13.  Brighton and Hove Albion match days – More and longer trains should be provided on Brighton and Hove Albion match days (weekends and evenings).

  1. Gerald Wiley Reply

    Are clueless FOE activists ever happy about anything?

    Do they understand that maintenance and upgrades to support additional, faster, more reliable, services has to be performed at some time?

    • Chris Reply

      … and that more trains equals more staff required, equals higher running costs, more wear and tear on rails and rolling stock, and therefore more maintenance work needed. Are there enough passengers to justify more trains all the time?

      I would agree that greater timetable flexibility is needed for occasions where the demand is known to be greater.

  2. Rob Reply

    these are totally on point. When you run a railway for profit only, rather than for the city they serve, this will always happen unfortunately. Nationalise the railways and don’t let the tories ever get their hands on it to under-fund it again

    • Gerald Wiley Reply

      So how do you “fund a railway for the city they serve”?

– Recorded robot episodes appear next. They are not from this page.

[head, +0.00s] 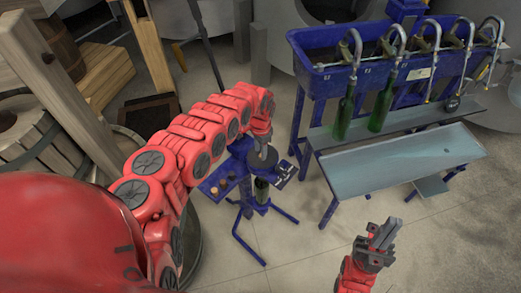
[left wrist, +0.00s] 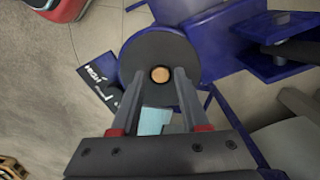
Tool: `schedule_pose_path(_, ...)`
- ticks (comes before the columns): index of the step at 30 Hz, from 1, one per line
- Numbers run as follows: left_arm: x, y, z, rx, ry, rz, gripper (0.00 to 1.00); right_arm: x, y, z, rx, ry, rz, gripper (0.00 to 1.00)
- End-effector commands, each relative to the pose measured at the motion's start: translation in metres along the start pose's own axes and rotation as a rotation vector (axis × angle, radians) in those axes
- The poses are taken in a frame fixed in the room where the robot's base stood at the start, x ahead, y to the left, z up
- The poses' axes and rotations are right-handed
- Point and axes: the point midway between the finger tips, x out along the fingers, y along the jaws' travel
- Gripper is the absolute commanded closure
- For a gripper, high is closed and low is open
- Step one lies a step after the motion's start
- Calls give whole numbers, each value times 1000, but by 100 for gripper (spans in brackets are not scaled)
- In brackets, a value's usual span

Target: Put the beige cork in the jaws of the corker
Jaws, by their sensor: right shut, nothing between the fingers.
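The beige cork (left wrist: 160,74) shows end-on as a small round face near the middle of the corker's dark round top (left wrist: 160,48) in the left wrist view. My left gripper (left wrist: 160,80) is over that top, its fingers spread on either side of the cork with a gap to it. How deep the cork sits is not clear. In the head view the blue corker (head: 248,212) stands on the floor, its top (head: 263,157) partly under my left gripper (head: 262,143). My right gripper (head: 385,232) is shut and empty, to the right of the corker.
A small blue tray (head: 211,181) on the corker's left holds small corks. A dark bottle (head: 262,190) stands under the corker's top. The blue filling bench (head: 330,78), with green bottles (head: 381,108), is at the right. Bare floor lies in front.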

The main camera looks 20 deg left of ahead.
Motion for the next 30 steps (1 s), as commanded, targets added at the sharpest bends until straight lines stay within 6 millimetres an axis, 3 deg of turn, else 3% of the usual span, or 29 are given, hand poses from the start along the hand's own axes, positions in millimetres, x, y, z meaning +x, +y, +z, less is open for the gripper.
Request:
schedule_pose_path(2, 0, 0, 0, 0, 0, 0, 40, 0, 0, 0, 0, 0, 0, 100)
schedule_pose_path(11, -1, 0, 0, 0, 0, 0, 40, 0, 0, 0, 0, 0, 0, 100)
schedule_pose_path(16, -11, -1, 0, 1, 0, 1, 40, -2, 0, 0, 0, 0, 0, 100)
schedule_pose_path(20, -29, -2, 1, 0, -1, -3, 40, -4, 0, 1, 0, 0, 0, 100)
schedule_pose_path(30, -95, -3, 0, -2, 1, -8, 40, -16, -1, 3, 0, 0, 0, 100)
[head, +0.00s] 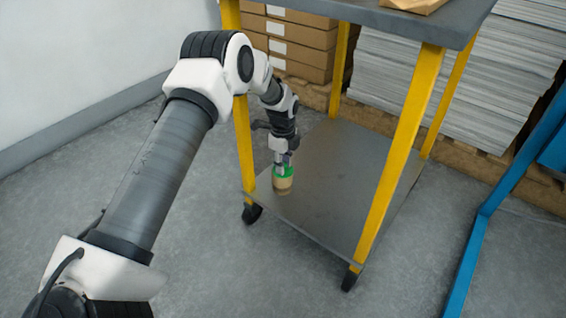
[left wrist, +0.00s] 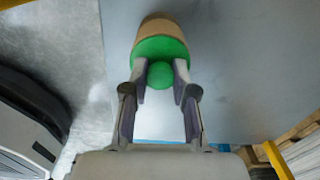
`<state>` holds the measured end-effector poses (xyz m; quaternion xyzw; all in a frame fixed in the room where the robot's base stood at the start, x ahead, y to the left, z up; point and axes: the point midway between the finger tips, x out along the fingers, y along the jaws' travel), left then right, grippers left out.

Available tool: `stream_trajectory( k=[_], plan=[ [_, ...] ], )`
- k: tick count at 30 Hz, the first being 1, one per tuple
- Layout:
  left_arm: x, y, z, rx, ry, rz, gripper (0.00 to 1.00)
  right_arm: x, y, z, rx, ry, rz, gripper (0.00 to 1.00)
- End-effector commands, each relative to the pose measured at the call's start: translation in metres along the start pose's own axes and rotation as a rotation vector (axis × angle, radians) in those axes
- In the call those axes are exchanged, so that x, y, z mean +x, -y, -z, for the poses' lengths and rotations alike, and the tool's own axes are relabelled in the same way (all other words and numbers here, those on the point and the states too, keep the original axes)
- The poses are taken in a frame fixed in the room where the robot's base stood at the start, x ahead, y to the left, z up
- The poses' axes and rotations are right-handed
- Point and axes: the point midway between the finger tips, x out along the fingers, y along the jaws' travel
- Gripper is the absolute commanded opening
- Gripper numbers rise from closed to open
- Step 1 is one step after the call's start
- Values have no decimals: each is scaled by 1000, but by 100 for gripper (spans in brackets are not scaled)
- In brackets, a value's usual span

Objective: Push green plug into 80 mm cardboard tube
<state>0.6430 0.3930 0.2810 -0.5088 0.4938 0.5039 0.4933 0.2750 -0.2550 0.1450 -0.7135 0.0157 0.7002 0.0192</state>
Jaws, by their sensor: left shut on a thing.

      Do you expect government to provide all the funding (as part of your dream of nationalisation), and if so do you really think a railway run by risk averse and finacially clueless civil-servants would do any better (remember dear old Barely Running and the regular national strikes, over-manning, and restricted working practices!)?

      Don’t forget that the rail infrastructure (Network Rail) is already nationalised.

  3. Fred Godwin Reply

    Chronic unde-funding for years. Labour was as much to blame as anyone else. Then, there were strikes and filthy train carriages. Better these days but still really poorly managed by executives working in a system which doesn’t work.

    As usual, there is little Green Party empathy for regular customers. Think they need to balance these people with care for our planet.

  4. Barney Reply

    As a disabled traveller, my main concerns are the fortification of minor stations that were once easily accessible, and the loss of so many platform staff.